◆ Task to carry out: Using the data beneath this instruction, retype only the lines from the one that contains "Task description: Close" down to the one that contains "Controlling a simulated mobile", both included, exactly as they appear.

(Saved entries)

****************

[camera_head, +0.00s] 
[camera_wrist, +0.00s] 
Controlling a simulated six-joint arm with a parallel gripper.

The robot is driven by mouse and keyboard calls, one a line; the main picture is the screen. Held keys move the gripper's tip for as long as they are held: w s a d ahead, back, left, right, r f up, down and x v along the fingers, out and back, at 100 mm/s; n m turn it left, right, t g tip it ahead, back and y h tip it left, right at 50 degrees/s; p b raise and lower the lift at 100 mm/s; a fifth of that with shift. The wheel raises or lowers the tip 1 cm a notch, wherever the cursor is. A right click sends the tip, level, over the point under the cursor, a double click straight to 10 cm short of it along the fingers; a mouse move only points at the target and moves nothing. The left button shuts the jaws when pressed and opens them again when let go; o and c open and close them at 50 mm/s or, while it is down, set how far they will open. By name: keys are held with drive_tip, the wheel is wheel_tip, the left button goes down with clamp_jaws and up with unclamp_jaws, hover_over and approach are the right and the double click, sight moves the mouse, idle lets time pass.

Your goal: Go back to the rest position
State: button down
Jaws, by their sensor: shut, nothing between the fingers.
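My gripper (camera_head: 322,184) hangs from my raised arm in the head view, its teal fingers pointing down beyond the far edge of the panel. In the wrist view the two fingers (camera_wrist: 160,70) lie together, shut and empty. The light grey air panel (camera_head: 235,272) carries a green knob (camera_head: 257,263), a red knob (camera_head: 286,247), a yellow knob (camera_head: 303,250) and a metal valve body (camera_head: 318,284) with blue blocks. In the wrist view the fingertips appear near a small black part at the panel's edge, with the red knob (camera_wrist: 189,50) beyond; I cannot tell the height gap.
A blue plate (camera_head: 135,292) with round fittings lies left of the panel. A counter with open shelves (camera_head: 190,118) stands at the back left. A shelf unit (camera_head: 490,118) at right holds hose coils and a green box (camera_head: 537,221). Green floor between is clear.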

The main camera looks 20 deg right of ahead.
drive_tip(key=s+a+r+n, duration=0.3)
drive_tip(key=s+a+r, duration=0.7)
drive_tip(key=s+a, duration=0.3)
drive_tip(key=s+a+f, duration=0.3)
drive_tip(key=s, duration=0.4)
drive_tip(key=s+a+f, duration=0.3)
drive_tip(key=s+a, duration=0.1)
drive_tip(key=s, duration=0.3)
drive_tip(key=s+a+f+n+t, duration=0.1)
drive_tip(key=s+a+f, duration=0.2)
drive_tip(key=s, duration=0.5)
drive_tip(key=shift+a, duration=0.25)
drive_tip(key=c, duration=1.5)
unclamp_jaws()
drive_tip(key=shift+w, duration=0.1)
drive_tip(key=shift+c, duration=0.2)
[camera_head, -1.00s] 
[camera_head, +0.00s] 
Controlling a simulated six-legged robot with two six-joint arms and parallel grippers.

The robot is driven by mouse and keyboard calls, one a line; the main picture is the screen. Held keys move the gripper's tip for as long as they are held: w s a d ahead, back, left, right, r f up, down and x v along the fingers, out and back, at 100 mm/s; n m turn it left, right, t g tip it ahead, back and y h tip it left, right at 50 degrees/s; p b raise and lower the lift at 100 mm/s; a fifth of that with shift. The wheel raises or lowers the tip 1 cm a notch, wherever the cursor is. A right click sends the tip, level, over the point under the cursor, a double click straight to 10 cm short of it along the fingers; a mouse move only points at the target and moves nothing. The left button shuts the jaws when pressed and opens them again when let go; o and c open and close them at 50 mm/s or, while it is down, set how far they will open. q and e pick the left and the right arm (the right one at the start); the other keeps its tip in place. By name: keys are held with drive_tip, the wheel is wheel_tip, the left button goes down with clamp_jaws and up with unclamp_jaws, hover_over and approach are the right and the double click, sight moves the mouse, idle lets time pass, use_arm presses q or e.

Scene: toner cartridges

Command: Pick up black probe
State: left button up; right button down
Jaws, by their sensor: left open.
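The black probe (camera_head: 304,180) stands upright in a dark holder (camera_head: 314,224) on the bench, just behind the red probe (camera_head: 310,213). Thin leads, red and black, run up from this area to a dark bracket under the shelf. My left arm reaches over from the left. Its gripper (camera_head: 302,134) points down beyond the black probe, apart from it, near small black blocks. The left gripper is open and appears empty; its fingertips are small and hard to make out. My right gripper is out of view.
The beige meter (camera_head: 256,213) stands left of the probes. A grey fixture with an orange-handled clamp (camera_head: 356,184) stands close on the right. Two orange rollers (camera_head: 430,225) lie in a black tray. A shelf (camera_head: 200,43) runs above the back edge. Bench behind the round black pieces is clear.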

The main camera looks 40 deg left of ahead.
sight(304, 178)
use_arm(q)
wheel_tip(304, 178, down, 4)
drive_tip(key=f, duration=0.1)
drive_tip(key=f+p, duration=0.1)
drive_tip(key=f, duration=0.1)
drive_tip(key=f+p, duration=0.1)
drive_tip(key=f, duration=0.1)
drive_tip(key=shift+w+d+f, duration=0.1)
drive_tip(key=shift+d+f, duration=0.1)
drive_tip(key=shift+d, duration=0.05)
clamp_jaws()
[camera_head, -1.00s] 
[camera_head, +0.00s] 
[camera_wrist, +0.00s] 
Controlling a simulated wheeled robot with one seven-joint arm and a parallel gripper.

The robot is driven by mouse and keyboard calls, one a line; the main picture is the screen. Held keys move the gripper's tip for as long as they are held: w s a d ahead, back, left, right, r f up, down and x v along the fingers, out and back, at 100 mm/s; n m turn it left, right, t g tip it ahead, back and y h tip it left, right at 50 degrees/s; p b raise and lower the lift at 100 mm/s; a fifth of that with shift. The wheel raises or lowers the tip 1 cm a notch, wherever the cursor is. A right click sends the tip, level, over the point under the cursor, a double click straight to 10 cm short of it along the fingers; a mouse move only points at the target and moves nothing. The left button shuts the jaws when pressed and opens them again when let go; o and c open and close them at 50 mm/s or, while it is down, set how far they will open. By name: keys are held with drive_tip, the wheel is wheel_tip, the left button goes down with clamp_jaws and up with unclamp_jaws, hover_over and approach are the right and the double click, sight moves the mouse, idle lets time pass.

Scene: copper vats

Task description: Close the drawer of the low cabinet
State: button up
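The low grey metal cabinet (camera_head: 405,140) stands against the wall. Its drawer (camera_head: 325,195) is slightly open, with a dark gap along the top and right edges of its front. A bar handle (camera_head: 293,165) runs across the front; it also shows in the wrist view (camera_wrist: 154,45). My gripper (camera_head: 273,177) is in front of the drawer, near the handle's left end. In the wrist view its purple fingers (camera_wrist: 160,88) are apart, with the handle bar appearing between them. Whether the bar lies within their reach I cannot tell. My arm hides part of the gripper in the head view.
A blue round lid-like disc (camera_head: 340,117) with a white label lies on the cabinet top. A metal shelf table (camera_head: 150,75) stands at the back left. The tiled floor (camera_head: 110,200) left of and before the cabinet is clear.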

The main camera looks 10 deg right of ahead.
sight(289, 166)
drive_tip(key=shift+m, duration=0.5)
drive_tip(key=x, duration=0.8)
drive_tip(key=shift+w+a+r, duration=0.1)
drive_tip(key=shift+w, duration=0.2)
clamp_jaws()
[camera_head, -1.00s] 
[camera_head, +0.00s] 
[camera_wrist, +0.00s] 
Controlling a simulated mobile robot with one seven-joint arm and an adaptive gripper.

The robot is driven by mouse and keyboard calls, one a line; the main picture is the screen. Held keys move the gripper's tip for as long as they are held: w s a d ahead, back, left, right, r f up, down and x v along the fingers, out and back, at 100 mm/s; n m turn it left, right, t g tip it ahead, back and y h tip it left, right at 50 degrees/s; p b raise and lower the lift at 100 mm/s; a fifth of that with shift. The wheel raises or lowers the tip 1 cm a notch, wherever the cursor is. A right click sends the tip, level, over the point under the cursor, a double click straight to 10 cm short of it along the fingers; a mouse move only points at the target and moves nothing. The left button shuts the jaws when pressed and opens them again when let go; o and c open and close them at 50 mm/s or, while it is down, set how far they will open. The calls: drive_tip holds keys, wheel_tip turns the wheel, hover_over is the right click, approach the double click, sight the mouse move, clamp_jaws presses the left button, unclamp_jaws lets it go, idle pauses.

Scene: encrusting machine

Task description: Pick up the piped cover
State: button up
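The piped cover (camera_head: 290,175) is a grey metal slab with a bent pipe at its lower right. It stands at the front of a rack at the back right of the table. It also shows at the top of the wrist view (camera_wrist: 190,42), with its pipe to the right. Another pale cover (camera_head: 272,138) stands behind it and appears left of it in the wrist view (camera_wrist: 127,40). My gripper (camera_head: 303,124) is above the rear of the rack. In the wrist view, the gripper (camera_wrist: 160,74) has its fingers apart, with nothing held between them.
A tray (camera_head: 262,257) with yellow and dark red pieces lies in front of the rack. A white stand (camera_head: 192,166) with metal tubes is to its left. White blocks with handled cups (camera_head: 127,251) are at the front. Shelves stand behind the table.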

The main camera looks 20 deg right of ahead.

****************

◆ Written solution:
Task description: Close the drawer of the low cabinet
State: button up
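The low grey metal cabinet (camera_head: 405,140) stands against the wall. Its drawer (camera_head: 325,195) is slightly open, with a dark gap along the top and right edges of its front. A bar handle (camera_head: 293,165) runs across the front; it also shows in the wrist view (camera_wrist: 154,45). My gripper (camera_head: 273,177) is in front of the drawer, near the handle's left end. In the wrist view its purple fingers (camera_wrist: 160,88) are apart, with the handle bar appearing between them. Whether the bar lies within their reach I cannot tell. My arm hides part of the gripper in the head view.
A blue round lid-like disc (camera_head: 340,117) with a white label lies on the cabinet top. A metal shelf table (camera_head: 150,75) stands at the back left. The tiled floor (camera_head: 110,200) left of and before the cabinet is clear.

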The main camera looks 10 deg right of ahead.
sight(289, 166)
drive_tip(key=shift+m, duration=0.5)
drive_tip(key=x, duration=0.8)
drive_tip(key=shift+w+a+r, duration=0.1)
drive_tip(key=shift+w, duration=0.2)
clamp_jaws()
[camera_head, -1.00s] 
[camera_head, +0.00s] 
[camera_wrist, +0.00s] 
Controlling a simulated mobile robot with one seven-joint arm and an adaptive gripper.

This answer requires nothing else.